There has been speculation that New Orleans coach Sean Payton may end up in Los Angeles.
“Well, that Rams job would have strong appeal to Jon Gruden, according to several of his former coaching colleagues,” CBS Insider Jason La Canfora said. “It’s something he would explore if approached. Gruden has quickly rebuffed pro and college teams in the past, but the Rams can bend his ear, based on what I hear.
“He’s high on Jared Goff and owner Stan Kroenke has to spend big now to win in that fickle football market. It wouldn’t shock me if Sean Payton ended up in California or somewhere besides New Orleans in 2017.”
Shanahan has been groomed to be head coach dating back to 2004, when he was hired by Gruden as a quality control coach in Tampa. He’s coached in Houston, Washington and Cleveland as a coordinator. His father, Mike Shanahan, won a couple of Super Bowls.
“I’ve kind of learned over the years, whether it’s good or bad, I do a pretty good job of blocking (speculation) out,” Shanahan said. “It doesn’t help you either way. I appreciate people saying that stuff, but I know good things don’t happen in this league unless you take care of your business. And we’ve got a lot of ways to go in this season.
“I think we’re in a great position.

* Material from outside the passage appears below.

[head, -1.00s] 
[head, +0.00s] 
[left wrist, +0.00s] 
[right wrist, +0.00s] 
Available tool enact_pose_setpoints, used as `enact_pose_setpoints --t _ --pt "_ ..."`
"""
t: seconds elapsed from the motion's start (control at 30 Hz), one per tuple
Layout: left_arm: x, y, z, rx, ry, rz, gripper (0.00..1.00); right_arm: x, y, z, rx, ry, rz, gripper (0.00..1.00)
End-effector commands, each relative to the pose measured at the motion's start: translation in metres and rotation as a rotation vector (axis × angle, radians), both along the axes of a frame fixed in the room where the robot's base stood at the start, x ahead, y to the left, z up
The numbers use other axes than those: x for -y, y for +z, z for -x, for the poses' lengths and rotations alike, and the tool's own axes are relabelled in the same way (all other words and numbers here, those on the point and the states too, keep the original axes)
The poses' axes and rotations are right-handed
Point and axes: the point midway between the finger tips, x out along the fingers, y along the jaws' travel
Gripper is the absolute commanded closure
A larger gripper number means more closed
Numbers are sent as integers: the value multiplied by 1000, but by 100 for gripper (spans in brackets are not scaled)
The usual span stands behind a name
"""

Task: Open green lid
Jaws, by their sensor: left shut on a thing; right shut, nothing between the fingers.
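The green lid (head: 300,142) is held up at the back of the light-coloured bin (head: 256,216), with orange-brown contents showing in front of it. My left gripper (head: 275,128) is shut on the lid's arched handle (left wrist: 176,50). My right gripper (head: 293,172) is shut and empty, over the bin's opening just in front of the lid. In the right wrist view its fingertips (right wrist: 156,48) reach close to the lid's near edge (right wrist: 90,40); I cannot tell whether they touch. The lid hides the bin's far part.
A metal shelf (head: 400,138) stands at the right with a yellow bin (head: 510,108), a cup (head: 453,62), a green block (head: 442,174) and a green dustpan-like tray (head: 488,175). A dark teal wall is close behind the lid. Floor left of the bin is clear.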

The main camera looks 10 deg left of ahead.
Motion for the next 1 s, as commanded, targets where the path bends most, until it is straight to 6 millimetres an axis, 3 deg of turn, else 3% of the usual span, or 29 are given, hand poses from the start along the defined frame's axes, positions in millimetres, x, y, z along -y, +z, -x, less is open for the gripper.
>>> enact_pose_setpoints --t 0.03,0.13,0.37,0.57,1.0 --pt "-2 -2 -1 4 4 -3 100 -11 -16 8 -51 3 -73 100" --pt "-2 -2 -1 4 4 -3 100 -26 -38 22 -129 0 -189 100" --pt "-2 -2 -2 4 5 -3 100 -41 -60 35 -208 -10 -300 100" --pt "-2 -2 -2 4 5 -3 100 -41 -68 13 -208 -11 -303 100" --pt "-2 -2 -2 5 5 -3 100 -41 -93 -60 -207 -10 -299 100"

Love where we’re at right now and I want to make sure we end this the right way.”
Shanahan didn’t try to dodge the notion that he has head coaching aspirations.
“I think there’s not a coach in this league, or in any profession you go into, you want to climb to the top,” Shanahan said. “That’s a goal for everybody, to me, in whatever their profession is. That’s why it’s flattering to be asked that question. But it’s definitely not something that consumes your thought process.”

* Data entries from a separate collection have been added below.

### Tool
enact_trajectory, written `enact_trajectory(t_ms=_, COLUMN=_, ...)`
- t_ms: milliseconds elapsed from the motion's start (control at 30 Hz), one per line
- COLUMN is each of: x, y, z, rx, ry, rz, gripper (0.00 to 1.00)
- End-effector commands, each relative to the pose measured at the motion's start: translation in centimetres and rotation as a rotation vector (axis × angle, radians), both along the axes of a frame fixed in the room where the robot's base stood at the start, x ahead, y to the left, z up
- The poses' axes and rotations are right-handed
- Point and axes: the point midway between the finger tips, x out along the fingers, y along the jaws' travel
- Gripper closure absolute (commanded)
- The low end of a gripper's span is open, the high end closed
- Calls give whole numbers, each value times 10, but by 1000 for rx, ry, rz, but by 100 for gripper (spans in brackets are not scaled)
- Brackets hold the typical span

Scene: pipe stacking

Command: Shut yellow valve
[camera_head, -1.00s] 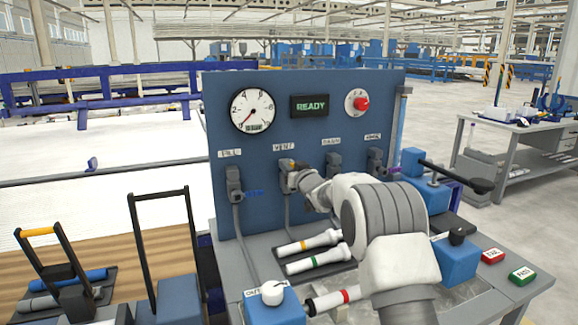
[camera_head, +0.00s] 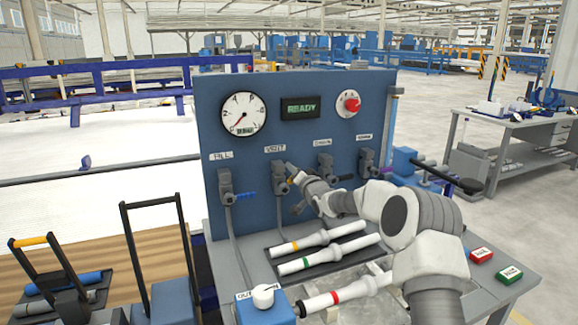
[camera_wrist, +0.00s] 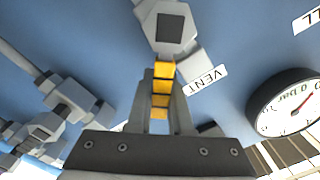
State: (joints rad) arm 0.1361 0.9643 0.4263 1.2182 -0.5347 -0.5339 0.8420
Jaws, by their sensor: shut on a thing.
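The yellow valve's handle (camera_wrist: 163,88) shows in the wrist view as a yellow bar with dark bands, reaching from a grey valve body (camera_wrist: 165,25) beside the VENT label. My gripper (camera_wrist: 161,80) is shut on this handle, one finger on each side. In the head view the VENT valve body (camera_head: 280,182) is on the blue panel, second from the left. My gripper (camera_head: 293,172) is at its right side. The handle is hidden or too small to tell there.
The FILL valve (camera_head: 226,187) with a blue handle is left of it. The DRAIN valve (camera_head: 325,167) is close on the right. The gauge (camera_head: 243,114) and READY display (camera_head: 301,107) are above. White pipes (camera_head: 318,238) lie on the bench below.

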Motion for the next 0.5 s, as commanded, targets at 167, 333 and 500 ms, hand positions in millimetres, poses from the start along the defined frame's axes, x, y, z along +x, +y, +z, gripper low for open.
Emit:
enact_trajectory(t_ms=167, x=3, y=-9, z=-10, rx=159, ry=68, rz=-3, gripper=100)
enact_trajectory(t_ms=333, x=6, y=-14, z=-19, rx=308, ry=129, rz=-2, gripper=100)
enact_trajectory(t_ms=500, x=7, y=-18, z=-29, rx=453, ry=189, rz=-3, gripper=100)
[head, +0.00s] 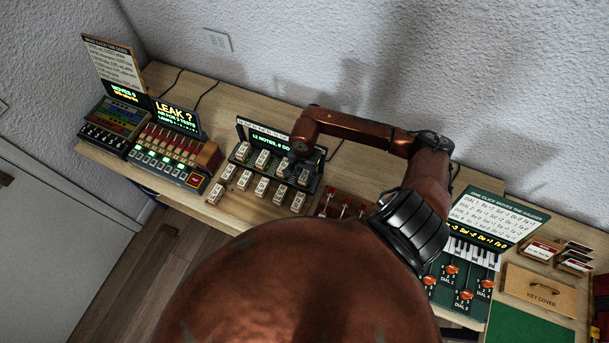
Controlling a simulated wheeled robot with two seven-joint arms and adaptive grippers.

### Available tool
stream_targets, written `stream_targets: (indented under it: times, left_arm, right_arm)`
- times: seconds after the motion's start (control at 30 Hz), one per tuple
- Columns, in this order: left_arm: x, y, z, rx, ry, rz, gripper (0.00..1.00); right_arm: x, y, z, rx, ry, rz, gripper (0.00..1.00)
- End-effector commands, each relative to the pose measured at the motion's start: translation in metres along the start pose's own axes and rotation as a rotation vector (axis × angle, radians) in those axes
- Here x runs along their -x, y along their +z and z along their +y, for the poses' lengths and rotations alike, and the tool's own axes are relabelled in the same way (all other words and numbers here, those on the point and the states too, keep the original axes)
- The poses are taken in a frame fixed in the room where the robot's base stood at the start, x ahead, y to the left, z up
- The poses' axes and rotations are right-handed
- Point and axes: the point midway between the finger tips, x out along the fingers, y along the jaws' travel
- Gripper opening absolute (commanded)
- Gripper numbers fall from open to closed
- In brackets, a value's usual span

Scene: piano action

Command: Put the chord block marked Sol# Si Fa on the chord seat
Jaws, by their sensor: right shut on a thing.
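My right gripper (305,166) reaches down at the right end of a dark rack (318,188) that has a lit display behind it. It is shut on what looks like a small pale block, mostly hidden by the fingers. Several pale blocks with dark marks (262,159) stand in the rack, and more (262,187) stand in a row in front of it. Their marks are too small to read, so I cannot tell which is Sol# Si Fa. I cannot make out the chord seat for certain. My left gripper is not in view.
Left of the rack stand a lever panel (165,158) with a "LEAK ?" screen (178,115) and a coloured console (118,122). To the right are red-handled levers (345,210), a dial panel (455,285), a wooden key cover (538,290) and card holders (540,249). The wall is close behind.

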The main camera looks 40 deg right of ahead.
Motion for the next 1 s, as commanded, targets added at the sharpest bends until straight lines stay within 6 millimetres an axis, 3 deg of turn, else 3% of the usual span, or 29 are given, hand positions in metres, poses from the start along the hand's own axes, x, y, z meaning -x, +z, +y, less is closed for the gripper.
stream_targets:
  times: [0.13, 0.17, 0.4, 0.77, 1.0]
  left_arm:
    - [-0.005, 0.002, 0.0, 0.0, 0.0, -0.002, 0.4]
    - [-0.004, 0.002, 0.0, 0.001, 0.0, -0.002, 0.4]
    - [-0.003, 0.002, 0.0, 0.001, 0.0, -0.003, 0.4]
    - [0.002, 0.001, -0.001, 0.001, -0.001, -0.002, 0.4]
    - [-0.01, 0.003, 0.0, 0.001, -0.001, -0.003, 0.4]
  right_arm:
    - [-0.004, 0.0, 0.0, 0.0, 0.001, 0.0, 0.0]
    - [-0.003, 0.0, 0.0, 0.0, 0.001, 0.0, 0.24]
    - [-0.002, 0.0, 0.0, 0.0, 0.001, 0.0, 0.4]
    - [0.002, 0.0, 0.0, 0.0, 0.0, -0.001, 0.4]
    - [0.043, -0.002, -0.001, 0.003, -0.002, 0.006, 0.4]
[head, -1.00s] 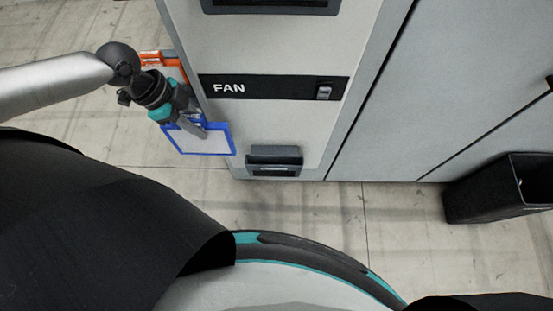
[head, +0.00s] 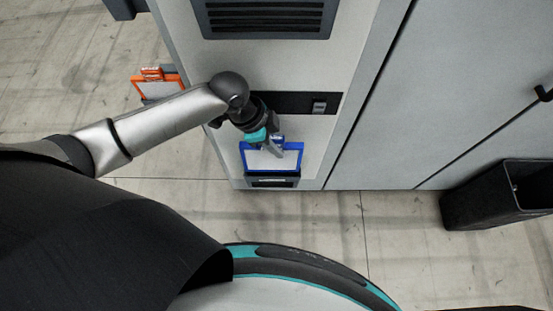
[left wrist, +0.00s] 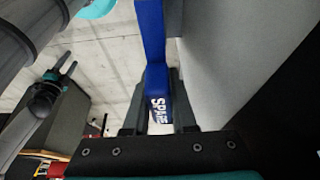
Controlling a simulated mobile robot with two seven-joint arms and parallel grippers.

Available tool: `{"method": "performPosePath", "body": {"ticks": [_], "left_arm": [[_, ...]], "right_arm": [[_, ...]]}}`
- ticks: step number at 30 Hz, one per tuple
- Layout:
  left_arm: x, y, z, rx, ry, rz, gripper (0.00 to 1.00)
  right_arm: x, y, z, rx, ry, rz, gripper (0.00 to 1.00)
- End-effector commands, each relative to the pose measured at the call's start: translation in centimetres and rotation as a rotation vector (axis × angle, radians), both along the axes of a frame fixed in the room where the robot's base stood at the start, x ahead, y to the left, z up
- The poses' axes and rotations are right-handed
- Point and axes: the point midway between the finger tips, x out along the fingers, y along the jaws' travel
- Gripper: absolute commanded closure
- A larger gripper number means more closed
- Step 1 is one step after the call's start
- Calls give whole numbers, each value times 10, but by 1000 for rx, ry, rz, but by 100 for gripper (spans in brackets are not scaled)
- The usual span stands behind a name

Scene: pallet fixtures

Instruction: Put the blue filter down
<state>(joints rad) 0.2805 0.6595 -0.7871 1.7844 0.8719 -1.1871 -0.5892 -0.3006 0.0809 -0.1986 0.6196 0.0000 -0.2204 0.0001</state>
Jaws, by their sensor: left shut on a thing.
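The blue filter (head: 270,160) is a pale panel in a blue frame. My left gripper (head: 276,146) is shut on its upper edge, on a tab reading "SPARE" in the left wrist view (left wrist: 157,100). The filter hangs in front of the cabinet's lower front, just above and partly over a black holder (head: 272,183). I cannot tell whether they touch. My right gripper (left wrist: 66,68) shows small at the left of the left wrist view, with its fingers apart and empty.
The grey cabinet (head: 270,62) has a vent at the top and a black switch strip (head: 318,103). An orange-framed filter (head: 157,86) is at the cabinet's left. A black bin (head: 490,195) stands on the floor at the right.

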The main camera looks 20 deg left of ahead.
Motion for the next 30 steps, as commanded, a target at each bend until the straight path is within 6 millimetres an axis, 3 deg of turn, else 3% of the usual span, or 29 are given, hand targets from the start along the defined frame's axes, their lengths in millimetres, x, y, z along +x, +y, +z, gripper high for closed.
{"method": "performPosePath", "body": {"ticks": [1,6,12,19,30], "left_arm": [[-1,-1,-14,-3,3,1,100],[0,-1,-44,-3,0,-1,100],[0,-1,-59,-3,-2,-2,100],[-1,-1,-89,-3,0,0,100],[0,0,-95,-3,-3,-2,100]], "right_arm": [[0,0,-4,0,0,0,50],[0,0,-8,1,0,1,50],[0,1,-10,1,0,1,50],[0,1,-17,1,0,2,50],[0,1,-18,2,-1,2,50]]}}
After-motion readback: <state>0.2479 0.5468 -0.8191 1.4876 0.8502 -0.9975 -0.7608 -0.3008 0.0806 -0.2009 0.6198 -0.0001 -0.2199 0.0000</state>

Falcons quarterback Matt Ryan, for one, believes Shanahan would make a great head coach.
“I hope it’s not for a while, because we’ve got a good thing going on,” Ryan said. “But certainly, whenever he gets his opportunity, he’ll do a great job. I think he’s a good leader. I think he’s got a good feel for talent evaluation (and) getting the guys in that he wants to make it work for him.”